◆ **WORK INSTRUCTIONS**: The listing below contains a span that opens with the line containing "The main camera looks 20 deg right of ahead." and closes with the line containing "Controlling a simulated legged". Return that span exactly.

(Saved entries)
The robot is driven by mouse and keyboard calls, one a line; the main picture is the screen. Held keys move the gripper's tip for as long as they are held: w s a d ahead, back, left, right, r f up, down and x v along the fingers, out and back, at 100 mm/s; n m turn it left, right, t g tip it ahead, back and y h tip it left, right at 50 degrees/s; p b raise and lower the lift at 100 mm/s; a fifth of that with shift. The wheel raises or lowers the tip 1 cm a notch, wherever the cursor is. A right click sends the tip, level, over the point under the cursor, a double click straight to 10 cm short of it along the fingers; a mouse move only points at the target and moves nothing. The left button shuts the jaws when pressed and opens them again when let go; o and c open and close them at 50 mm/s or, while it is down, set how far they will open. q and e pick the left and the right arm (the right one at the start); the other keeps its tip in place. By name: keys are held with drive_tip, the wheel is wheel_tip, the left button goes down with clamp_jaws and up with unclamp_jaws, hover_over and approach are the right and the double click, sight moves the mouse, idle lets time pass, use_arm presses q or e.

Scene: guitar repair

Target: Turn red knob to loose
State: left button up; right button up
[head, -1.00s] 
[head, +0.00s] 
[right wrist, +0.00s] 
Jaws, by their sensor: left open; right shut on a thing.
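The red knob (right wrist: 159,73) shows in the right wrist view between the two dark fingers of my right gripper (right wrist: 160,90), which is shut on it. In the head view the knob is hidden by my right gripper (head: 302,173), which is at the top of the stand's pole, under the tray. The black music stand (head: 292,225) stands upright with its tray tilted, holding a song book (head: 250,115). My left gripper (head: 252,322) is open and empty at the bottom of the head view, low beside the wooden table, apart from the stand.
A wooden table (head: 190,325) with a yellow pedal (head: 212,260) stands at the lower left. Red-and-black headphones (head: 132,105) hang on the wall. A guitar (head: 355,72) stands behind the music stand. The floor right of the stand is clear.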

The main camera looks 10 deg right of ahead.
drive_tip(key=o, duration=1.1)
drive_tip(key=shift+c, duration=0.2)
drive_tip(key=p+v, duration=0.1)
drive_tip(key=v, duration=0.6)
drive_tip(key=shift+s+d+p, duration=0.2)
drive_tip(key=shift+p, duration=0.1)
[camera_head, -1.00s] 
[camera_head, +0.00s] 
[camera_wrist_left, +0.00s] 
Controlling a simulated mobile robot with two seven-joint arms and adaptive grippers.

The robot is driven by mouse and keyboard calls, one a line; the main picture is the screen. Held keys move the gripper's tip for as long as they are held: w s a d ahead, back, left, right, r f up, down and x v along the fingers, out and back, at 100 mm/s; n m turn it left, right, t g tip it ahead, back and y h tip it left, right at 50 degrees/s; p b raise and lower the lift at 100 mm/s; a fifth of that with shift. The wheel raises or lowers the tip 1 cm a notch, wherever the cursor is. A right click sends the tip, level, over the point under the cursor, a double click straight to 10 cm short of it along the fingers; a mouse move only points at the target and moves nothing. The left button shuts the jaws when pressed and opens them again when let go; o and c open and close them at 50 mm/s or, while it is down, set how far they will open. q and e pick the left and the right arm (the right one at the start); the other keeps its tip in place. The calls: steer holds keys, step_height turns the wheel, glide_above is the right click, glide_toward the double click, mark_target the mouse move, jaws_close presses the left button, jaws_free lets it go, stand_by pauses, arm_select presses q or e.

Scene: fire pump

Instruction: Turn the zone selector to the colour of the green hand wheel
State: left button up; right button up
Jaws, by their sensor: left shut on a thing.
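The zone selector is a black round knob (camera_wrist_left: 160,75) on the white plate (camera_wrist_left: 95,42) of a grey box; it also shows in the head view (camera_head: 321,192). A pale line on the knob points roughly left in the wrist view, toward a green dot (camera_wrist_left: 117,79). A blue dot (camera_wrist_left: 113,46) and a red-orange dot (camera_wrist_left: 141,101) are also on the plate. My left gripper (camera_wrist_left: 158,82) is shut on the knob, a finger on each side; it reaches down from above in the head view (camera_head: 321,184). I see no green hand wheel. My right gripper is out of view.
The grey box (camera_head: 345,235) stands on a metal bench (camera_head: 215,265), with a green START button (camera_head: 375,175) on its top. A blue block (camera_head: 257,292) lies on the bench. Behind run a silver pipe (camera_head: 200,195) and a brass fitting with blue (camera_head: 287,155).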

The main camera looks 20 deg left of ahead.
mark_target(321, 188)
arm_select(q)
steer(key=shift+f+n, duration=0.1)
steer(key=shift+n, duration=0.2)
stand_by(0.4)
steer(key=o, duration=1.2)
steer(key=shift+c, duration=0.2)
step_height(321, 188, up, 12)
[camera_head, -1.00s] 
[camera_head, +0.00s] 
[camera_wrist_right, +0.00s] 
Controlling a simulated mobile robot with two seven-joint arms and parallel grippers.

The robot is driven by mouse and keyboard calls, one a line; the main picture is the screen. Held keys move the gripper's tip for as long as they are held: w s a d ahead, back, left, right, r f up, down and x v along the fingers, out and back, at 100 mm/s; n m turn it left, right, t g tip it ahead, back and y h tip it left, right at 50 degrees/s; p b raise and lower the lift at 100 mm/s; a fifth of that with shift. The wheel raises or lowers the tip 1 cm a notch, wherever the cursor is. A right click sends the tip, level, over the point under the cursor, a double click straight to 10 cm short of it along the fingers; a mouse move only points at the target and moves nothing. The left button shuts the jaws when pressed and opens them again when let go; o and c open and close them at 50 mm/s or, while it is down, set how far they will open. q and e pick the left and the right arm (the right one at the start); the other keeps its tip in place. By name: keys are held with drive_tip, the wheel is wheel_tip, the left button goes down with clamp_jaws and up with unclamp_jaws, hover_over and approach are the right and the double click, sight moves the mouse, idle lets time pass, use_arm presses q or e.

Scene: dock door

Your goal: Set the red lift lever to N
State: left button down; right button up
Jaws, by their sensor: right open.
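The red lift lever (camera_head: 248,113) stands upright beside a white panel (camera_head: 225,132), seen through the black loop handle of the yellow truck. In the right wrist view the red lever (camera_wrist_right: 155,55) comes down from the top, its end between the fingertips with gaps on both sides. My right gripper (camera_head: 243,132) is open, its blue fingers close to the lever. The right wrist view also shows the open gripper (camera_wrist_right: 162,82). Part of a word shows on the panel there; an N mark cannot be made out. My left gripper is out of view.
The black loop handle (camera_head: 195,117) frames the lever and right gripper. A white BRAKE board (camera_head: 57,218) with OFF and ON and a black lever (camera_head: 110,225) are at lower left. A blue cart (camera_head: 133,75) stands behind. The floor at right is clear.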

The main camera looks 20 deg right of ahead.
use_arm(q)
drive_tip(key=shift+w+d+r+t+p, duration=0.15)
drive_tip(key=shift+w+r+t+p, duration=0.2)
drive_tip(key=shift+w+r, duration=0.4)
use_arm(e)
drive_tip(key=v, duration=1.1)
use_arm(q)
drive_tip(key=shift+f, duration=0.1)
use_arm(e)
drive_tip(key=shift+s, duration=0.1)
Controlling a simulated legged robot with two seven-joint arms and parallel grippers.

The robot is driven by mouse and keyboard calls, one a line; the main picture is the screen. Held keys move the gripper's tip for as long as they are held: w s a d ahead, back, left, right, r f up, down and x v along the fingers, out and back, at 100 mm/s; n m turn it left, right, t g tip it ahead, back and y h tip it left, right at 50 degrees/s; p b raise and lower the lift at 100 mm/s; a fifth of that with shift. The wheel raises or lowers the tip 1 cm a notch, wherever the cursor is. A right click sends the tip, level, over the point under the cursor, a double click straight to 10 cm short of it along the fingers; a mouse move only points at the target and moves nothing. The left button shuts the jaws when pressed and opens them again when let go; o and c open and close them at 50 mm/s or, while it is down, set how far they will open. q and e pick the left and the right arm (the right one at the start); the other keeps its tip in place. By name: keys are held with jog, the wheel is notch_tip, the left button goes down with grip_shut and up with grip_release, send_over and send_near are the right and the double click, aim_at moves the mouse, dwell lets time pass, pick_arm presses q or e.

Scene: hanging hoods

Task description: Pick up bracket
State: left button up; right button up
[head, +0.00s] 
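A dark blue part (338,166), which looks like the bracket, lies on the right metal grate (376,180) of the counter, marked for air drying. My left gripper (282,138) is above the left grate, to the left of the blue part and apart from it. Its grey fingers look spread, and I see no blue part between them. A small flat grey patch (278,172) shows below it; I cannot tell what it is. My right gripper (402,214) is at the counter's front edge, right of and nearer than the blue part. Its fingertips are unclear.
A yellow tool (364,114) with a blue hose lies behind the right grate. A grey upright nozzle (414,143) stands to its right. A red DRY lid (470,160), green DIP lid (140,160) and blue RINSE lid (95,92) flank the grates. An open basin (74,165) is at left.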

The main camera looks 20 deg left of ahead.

◆ **THE OUTPUT**:
The main camera looks 20 deg right of ahead.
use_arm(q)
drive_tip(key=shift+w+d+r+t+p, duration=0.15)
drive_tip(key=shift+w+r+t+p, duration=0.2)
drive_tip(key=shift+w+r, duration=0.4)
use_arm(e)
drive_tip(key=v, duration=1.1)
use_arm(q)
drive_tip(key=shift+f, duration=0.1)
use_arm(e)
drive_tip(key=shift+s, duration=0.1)
Controlling a simulated legged robot with two seven-joint arms and parallel grippers.

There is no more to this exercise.